-- START RECORDS PROVIDED --
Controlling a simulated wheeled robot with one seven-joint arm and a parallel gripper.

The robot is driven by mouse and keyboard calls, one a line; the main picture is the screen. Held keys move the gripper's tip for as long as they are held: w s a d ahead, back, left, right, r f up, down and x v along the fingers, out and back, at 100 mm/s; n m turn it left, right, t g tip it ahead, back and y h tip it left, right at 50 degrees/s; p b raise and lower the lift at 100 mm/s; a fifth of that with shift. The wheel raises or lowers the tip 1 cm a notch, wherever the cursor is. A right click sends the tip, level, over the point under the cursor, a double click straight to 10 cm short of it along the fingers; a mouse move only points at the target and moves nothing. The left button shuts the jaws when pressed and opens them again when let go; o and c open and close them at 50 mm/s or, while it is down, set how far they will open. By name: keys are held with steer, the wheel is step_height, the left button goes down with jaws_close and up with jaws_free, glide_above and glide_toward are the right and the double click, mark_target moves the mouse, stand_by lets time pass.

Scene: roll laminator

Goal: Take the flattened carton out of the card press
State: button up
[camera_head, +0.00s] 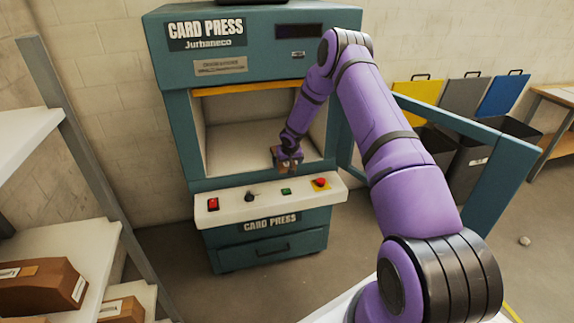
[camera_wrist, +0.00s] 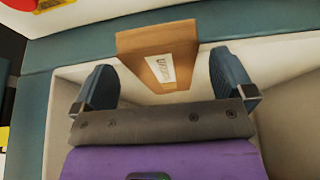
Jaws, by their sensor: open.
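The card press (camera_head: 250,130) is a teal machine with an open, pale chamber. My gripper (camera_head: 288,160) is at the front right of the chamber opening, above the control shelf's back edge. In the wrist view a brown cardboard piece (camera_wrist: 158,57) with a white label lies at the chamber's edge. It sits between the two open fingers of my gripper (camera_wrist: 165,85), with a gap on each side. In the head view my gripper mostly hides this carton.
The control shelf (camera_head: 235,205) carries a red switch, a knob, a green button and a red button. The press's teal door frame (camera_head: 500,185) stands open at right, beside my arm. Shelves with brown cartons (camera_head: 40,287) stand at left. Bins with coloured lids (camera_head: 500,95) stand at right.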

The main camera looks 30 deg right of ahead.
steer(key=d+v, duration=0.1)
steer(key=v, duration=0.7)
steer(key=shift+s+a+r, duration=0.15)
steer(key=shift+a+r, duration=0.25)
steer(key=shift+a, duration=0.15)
-- END RECORDS PROVIDED --
-- START RECORDS PROVIDED --
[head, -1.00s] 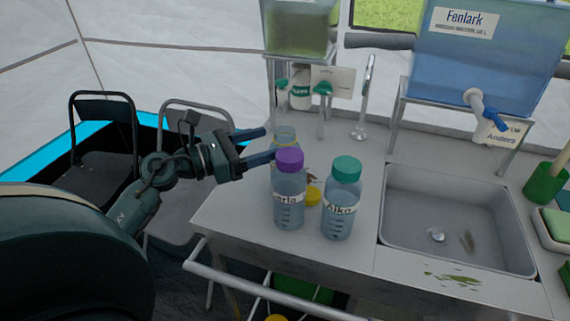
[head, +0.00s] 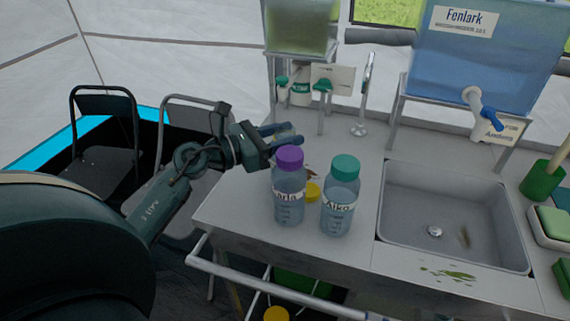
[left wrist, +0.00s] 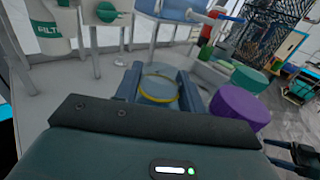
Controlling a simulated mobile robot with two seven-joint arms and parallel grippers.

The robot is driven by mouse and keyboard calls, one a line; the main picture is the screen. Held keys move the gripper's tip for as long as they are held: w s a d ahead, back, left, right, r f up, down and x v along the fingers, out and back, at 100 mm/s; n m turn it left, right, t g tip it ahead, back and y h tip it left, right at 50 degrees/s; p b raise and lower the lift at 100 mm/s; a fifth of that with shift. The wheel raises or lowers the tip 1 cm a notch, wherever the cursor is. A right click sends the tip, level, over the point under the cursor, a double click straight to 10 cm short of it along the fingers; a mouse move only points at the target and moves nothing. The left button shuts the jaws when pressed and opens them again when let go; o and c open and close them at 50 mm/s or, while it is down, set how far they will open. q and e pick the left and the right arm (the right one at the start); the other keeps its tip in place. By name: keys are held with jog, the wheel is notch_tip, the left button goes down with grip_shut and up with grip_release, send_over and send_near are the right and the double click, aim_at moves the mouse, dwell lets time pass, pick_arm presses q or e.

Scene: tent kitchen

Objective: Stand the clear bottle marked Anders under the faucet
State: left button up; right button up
-- END RECORDS PROVIDED --
-- START RECORDS PROVIDED --
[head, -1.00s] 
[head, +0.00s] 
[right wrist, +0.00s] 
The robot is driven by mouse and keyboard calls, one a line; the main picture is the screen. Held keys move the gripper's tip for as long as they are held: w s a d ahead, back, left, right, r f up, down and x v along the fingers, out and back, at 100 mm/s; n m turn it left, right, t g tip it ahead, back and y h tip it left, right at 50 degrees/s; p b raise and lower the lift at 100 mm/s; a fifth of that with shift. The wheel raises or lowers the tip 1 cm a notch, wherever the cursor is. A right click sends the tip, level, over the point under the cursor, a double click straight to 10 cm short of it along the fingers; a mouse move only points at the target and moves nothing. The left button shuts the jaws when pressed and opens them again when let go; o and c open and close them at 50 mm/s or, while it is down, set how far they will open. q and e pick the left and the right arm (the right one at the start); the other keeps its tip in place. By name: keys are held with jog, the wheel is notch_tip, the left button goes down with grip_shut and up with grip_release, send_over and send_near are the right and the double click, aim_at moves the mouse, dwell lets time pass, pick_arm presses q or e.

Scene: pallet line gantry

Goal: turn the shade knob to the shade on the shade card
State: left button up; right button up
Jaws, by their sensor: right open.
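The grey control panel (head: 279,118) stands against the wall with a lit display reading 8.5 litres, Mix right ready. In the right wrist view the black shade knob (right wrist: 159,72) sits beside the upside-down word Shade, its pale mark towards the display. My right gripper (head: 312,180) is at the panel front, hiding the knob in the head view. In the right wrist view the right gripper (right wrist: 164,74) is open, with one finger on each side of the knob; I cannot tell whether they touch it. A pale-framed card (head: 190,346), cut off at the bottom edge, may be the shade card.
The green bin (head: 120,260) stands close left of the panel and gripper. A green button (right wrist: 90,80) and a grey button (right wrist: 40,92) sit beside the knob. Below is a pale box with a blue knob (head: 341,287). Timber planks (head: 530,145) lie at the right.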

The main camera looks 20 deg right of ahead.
-- END RECORDS PROVIDED --
Find each line that has the word "Controlling", then copy it out.

Controlling a simulated wheeled robot with one seven-joint arm and a parallel gripper.
Controlling a simulated mobile robot with two seven-joint arms and parallel grippers.

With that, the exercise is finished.